Attention : comme hier, une erreur malencontreuse s’est glissée dans le texte, saurez-vous la trouver ? (l’erreur d’hier : l’envergure du Faucon crécerelle est de 78 cm pour la femelle et pas 1,2 m).

Le nom de l’Avocette élégante vient du vieil italien avosetta, ce nom a donné en italien moderne avocetta, en espagnol avoceta et anglais avocet. Tout le monde est d’accord. Les allemands l’appellent Säbelschnädbler = à bec en forme de sabre.
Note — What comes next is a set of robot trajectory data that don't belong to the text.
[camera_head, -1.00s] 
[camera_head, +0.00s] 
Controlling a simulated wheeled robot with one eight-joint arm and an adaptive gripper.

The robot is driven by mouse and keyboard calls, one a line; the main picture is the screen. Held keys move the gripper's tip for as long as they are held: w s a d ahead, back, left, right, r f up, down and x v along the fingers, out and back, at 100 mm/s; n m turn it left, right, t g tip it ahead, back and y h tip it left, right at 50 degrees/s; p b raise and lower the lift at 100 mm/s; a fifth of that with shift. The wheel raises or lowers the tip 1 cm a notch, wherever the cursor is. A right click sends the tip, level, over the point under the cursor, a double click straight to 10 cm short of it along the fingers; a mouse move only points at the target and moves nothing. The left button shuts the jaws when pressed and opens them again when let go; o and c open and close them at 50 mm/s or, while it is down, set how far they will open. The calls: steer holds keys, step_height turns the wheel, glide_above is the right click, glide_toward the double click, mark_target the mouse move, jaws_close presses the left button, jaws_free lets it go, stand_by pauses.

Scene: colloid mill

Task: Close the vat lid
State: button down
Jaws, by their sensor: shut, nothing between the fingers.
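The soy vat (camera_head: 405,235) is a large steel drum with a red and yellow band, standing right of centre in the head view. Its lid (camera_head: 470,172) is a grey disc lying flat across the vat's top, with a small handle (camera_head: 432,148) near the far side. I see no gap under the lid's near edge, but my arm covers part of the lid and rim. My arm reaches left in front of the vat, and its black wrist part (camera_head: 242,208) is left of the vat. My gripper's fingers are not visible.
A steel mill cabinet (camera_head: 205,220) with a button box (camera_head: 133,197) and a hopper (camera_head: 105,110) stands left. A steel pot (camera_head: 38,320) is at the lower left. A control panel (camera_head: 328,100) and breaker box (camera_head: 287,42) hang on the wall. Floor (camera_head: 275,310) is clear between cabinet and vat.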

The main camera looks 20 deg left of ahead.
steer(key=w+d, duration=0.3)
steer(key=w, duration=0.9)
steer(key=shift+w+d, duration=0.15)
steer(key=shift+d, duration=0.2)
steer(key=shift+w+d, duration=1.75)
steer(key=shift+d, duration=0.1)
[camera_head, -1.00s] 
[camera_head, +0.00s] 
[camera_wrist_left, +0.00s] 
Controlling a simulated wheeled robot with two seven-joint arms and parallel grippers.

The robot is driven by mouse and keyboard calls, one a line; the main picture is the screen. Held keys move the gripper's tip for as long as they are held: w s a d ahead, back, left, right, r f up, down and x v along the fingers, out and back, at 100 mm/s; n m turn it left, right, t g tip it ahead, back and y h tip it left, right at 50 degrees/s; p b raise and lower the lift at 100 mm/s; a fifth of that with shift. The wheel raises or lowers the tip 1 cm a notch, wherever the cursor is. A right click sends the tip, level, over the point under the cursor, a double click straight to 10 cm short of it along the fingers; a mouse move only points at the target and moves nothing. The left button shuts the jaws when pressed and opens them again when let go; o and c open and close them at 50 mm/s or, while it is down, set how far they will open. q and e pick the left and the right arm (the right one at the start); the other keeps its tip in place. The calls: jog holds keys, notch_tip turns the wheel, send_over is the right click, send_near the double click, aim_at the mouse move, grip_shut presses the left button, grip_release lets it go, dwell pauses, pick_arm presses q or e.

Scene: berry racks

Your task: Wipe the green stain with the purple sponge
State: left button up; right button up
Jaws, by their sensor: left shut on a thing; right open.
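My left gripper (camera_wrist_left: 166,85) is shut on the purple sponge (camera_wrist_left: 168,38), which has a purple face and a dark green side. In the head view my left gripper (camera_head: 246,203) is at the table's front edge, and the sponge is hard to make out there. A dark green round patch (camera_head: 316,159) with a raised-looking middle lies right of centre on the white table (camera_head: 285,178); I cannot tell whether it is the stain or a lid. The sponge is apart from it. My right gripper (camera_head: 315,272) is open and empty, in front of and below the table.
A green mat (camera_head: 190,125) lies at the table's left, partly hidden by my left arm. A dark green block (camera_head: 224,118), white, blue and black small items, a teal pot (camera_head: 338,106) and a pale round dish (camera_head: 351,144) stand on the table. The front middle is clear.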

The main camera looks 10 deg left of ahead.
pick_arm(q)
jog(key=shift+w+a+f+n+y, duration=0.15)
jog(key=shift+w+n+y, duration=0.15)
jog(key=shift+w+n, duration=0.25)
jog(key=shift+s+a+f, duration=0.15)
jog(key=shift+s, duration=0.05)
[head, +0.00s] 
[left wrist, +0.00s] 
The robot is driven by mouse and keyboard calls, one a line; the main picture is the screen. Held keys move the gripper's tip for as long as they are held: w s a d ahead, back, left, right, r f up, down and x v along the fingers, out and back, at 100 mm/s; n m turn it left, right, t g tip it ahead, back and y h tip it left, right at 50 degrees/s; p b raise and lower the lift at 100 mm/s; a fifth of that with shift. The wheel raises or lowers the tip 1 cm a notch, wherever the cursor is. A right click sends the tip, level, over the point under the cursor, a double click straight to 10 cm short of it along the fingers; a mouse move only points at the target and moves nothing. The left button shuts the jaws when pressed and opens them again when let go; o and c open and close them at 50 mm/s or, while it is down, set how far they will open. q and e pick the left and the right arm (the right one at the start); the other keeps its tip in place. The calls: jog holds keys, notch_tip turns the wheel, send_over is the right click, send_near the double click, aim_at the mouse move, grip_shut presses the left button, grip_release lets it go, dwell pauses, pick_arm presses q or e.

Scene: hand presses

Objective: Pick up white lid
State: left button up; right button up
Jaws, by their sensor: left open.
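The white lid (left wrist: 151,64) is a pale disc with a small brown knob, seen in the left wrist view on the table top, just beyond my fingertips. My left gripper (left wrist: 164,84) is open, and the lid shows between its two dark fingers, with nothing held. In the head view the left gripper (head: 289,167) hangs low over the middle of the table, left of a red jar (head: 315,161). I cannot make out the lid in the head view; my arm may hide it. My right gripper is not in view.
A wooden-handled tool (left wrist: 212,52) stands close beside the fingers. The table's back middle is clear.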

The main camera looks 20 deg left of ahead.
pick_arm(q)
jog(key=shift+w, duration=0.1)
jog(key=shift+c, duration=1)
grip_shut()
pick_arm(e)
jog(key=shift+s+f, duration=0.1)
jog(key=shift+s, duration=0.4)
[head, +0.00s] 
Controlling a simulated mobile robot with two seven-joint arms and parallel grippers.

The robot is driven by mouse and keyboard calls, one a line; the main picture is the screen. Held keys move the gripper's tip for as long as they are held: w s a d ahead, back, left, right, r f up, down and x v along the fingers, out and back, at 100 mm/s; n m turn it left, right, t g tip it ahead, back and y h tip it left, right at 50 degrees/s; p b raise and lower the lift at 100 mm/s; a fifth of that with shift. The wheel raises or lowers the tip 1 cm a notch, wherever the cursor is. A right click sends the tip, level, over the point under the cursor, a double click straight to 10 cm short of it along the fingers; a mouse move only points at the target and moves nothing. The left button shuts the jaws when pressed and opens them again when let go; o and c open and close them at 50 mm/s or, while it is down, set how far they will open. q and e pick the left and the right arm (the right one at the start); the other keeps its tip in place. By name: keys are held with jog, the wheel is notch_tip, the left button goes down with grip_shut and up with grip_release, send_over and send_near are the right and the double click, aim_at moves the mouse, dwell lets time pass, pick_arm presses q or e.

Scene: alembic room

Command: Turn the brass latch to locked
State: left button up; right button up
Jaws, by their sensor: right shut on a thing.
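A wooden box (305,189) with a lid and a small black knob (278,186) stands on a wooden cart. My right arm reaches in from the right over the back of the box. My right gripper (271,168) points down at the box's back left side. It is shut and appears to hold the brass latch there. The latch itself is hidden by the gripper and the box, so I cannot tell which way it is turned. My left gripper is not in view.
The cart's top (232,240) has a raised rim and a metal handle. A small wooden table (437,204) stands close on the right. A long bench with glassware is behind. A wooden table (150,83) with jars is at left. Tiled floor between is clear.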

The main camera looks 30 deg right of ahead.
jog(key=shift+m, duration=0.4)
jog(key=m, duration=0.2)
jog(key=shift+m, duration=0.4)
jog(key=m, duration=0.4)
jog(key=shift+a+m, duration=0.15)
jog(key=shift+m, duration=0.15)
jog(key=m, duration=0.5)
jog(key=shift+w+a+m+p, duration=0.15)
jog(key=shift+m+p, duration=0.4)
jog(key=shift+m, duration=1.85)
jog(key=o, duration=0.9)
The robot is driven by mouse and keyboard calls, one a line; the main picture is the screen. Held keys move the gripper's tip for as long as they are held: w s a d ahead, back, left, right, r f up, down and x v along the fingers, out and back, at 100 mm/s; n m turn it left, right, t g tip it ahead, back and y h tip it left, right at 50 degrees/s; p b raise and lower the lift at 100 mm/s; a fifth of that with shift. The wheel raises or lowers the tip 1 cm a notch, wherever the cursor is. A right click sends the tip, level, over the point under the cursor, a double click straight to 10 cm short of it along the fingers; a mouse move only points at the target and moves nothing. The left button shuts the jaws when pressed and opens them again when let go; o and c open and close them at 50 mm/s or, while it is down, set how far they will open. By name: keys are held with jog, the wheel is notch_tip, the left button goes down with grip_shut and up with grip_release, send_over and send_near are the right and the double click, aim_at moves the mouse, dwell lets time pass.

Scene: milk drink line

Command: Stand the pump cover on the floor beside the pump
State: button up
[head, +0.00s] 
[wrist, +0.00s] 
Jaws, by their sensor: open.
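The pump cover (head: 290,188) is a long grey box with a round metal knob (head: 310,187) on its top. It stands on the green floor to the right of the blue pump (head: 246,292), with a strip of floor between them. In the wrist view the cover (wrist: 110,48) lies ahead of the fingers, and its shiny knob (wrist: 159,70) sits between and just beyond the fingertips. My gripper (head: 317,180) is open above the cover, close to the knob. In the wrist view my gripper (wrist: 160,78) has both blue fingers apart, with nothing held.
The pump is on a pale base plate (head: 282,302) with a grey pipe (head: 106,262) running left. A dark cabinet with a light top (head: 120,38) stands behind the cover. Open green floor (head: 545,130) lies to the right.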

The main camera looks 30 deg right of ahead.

Le nom latin vient de recuvus = recourbé et rostrum = bec.

« L’avocette élégante a un long cou, son grand bec mince retroussé vers le haut est approprié à sa façon de se nourrir. » Didier Collin (oiseaux.net)

On trouve l’Avocette élégante en zone côtière, elle niche sur les bancs de sable, se nourrit dans les vasières saumâtres, peu profondes. On peut la voir chez nous dans le Calaisis, en baie de Canche et en baie de Somme… L’avocette fait partie de la famille des limicoles, appartenant à l’ordre des charadriiformes et à la famille des recuvirostridés (Ce classement vient d’une discipline appelée la taxinomie, ça paraît un peu rébarbatif, mais ça permet de ranger les oiseaux selon leurs caractéristiques). Elle a un plumage noir et blanc, de longues pattes gris-bleu et ce qui la rend évidente : un long bec noir et retroussé. Elle est sédentaire chez nous et migratrice plus au Nord.

L’avocette est le plus élégant des limicoles, le mâle et la femelle se ressemblent, mais si l’on y regarde de plus près la femelle a un bec un peu plus court et un peu moins retroussé vers le haut. En vol, du dessous, l’Avocette est toute blanche avec une calotte noire sur la tête et les rémiges noires (ce qui peut correspondre à la main). L’avocette émet régulièrement un petit « kluiit » agréable et clair.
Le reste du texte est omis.